We’re already half-way through October.  This very month, not just this year but a few years in recent history, has been designated Domestic Violence Awareness Month. Last week I wrote about DVAM and Halloween, and today’s related topic is one I always find interesting. About 9 years ago I went through a DV training. Not a one-day workshop, but a whole course on domestic violence. The purpose of the course was to educate community members about DV, also train people who worked in other agencies about best practices when their clients were also struggling with DV, and to help the agency running the course develop their volunteer base. It was something I’d wanted to do for years, because the single biggest risk of physical harm facing women is DV.  Just over half of murdered women are killed by a current or former intimate partner. As a self-defense teacher, it seemed important to understand more about that risk and the social dynamics around it.

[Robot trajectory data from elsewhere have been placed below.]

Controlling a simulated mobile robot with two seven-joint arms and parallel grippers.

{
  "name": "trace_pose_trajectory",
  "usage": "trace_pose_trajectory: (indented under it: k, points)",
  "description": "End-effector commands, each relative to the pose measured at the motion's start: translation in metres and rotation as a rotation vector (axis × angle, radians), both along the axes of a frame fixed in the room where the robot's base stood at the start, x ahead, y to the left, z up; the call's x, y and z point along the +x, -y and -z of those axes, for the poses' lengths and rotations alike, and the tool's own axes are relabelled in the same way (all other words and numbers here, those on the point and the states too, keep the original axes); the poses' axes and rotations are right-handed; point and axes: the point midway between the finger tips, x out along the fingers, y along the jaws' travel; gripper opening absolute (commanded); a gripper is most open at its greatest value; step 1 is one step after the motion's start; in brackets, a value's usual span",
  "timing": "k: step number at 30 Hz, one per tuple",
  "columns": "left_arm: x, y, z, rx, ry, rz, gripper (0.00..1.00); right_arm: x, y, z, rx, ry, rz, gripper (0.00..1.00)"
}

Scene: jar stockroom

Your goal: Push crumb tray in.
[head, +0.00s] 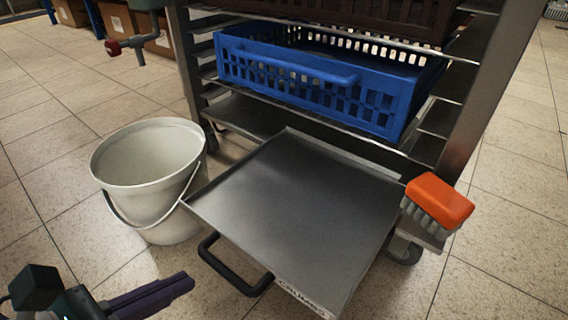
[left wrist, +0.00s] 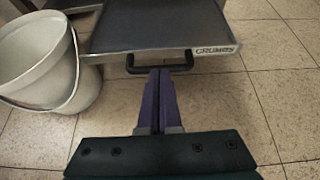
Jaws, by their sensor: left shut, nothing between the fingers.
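The crumb tray (head: 290,195) is a flat grey metal tray that sticks far out from the bottom of a metal rack. Its front carries a black loop handle (head: 232,268) and a "CRUMBS" label. In the left wrist view the tray (left wrist: 160,24) is at the top, with the handle (left wrist: 160,69) below its front edge. My left gripper (head: 190,284) has purple fingers and is shut and empty, in front of the tray near the handle. In the left wrist view the fingertips (left wrist: 159,72) overlap the handle; I cannot tell whether they touch it. My right gripper is not in view.
A white bucket (head: 150,175) stands on the floor against the tray's left side, very near it. An orange brush (head: 440,201) sits at the tray's right, by the rack post. A blue crate (head: 320,75) is on the shelf above. Tiled floor in front is clear.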

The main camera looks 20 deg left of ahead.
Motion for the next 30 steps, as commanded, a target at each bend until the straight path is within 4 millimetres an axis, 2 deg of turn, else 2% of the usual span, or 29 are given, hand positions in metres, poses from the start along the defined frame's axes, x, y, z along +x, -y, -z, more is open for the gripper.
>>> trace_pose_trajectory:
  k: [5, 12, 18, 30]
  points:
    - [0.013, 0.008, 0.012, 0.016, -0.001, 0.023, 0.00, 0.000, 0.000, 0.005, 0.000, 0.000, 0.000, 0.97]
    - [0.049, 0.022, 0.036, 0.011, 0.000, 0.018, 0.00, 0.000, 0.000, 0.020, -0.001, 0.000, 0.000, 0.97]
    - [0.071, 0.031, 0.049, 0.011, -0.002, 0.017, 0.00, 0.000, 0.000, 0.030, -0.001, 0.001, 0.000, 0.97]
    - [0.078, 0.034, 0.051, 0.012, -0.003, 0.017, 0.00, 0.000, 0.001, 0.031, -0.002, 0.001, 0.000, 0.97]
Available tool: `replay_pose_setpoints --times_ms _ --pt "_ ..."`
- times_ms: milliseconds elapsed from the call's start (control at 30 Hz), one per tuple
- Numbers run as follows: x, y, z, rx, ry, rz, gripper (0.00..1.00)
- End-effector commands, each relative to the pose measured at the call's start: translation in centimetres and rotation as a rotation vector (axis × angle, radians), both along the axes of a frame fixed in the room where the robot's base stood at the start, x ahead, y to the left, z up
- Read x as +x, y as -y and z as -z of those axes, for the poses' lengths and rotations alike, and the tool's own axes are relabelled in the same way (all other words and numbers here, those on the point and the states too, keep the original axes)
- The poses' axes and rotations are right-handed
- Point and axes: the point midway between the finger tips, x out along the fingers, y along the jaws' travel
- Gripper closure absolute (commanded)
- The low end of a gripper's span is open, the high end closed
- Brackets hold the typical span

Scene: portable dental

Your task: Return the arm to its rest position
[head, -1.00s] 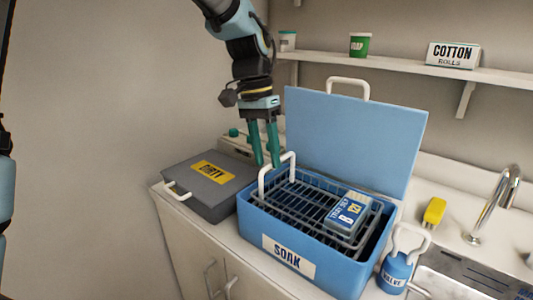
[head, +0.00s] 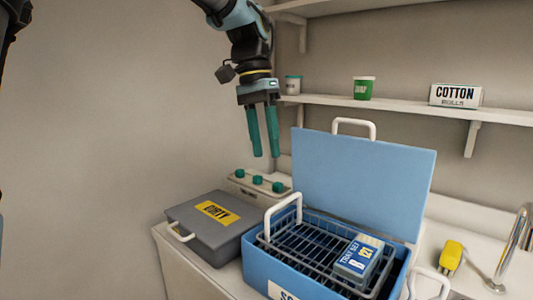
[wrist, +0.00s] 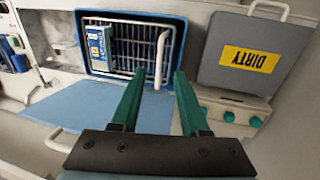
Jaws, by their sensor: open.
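My gripper (head: 265,155) hangs from my arm in the head view with its two green fingers apart and pointing down. It is empty and in the air above the back of the counter, left of the raised blue lid (head: 362,180). In the wrist view my gripper (wrist: 157,75) also shows open with nothing between the fingers. Below it is the blue soak tub (head: 262,272) with a wire basket (head: 290,240) inside. A blue and white tray-set box (head: 358,258) lies in the basket. The basket's white handle (head: 282,218) stands up near the fingers, apart from them.
A closed grey DIRTY case (head: 190,222) sits left of the tub. A panel with green knobs (head: 240,184) is behind it. A shelf (head: 410,106) holds a green cup (head: 363,88) and a cotton rolls box (head: 456,95). The left wall side is open space.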

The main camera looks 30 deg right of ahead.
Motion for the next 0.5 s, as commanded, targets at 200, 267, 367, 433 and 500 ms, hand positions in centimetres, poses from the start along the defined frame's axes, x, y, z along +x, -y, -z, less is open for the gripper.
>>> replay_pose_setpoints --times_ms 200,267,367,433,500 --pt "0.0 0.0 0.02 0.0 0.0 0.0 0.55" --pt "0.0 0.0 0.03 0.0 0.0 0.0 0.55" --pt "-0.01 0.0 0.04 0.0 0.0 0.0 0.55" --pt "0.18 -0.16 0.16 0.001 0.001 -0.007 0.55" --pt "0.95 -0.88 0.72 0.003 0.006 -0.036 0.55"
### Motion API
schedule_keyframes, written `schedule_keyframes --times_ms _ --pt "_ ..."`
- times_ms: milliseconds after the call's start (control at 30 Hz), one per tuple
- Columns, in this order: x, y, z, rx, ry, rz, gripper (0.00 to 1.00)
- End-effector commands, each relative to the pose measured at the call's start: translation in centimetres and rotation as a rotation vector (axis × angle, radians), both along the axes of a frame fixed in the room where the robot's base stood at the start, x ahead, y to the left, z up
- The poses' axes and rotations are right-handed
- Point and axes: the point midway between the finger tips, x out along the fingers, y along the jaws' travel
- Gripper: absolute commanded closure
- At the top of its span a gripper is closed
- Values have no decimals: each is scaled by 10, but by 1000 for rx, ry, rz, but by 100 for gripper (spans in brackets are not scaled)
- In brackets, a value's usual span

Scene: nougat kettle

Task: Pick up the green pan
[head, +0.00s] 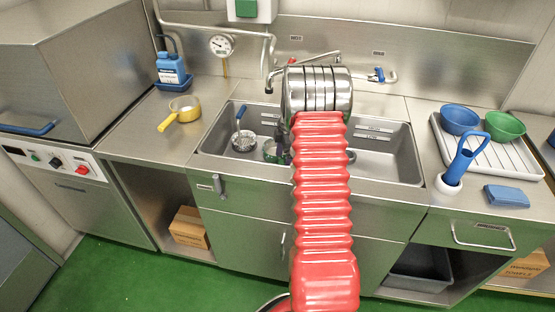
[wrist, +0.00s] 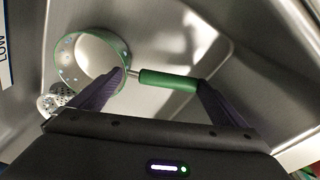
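The green pan lies in the left part of the sink. In the wrist view its round pan bowl (wrist: 72,62) with a green rim is at upper left, and its green handle (wrist: 168,81) points right. In the head view a small part of the pan (head: 270,152) shows beside my arm, which hides the rest. My gripper (wrist: 161,78) is open, with one dark finger near the bowl end of the handle and the other near its far end. The handle spans the gap across the fingers. Whether they touch it I cannot tell.
A blue-handled strainer (head: 243,140) lies in the sink (head: 395,172) left of the pan. The tap (head: 300,66) and sink walls are close by. A yellow pan (head: 184,108) stands on the left counter. Blue (head: 459,119) and green (head: 503,125) bowls sit on a right-hand rack.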

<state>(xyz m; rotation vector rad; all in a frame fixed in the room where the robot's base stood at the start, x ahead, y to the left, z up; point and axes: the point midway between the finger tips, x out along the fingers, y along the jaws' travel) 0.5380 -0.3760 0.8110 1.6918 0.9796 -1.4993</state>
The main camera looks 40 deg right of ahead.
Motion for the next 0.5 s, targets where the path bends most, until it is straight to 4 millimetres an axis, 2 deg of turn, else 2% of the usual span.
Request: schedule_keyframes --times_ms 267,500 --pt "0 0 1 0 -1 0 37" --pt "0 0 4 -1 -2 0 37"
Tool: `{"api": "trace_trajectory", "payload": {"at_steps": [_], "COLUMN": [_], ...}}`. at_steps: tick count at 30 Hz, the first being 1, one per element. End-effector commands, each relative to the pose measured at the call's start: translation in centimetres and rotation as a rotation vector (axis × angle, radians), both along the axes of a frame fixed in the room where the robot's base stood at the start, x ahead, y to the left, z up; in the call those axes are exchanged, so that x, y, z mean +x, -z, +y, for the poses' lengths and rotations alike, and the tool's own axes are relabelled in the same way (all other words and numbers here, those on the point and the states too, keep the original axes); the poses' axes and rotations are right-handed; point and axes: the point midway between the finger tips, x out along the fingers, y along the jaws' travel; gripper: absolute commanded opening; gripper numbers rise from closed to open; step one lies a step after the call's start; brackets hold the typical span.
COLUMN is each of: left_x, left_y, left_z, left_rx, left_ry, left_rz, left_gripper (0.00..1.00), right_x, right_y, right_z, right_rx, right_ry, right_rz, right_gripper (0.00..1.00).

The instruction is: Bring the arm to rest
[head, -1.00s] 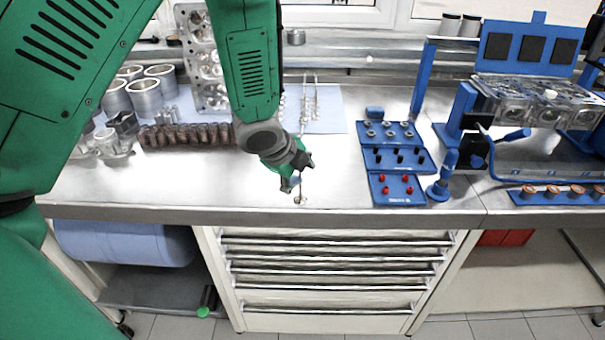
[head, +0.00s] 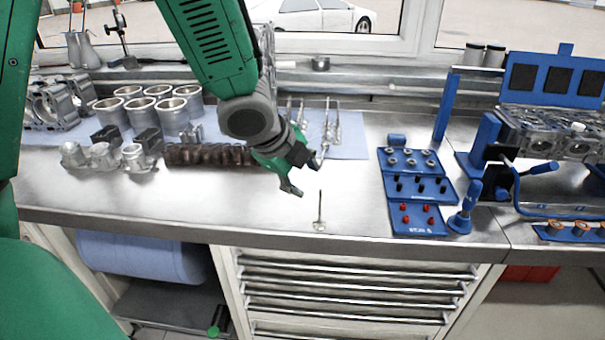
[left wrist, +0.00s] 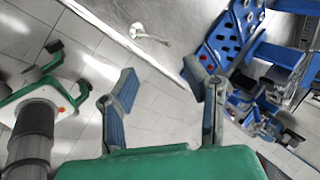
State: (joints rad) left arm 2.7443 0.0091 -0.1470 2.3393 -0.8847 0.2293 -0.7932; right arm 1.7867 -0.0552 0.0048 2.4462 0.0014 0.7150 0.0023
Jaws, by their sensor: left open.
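My left gripper (head: 307,174) hangs above the front part of the steel bench (head: 110,204), open, with nothing between its fingers. In the left wrist view its two fingers (left wrist: 161,78) are spread wide apart. A single thin engine valve (head: 320,212) stands upright on its head on the bench, just below and to the right of the gripper, apart from it. The valve also shows in the left wrist view (left wrist: 150,35), beyond the fingers.
A blue tiered tray (head: 417,190) with small parts and a blue-handled tool (head: 464,212) stand to the right. A camshaft-like dark part (head: 208,155), pistons (head: 104,156) and cylinder liners (head: 172,113) lie to the left. A cylinder head (head: 552,135) sits in a blue stand.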

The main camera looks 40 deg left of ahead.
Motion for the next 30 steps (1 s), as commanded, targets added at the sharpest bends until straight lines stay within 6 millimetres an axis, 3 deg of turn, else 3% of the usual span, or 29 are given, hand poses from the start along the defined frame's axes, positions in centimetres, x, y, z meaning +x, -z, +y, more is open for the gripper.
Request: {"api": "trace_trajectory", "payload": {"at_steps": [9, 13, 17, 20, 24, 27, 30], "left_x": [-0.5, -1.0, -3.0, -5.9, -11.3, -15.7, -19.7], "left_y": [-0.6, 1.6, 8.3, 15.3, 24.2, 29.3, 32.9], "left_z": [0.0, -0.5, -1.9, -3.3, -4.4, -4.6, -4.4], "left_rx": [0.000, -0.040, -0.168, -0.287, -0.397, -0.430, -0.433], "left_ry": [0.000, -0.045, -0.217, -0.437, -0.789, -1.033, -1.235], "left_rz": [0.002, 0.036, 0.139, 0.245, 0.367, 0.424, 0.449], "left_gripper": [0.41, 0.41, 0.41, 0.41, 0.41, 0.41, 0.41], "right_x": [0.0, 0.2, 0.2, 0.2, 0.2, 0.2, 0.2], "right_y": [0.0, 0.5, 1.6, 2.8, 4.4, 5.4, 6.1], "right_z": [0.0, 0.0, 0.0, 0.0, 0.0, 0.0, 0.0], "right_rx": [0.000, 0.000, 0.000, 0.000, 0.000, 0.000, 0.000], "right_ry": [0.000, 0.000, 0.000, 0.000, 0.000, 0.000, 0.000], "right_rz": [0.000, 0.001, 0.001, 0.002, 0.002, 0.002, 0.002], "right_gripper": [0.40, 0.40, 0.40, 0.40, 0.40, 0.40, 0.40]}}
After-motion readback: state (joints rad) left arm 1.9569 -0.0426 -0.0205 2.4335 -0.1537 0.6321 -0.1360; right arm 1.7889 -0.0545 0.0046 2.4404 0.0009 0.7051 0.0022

So I went through the course, and spent about 4 or 5 years as a volunteer. For the first year I staffed the crisis line. The crisis line is a great resource for people needing some immediate help. The single most common call we got, the most common question question asked, was “is there room in your shelter?” And the single most common answer we had was no, please call back later today or tomorrow. Because there was usually no room.  That was the answer, while I was there, almost all the time.

What I find interesting was that there was such a large demand for shelter, yet the vast majority of time we turned people away. It didn’t make a whole lot of sense — if there’s such a demand, why is there so little supply? I don’t know the answer.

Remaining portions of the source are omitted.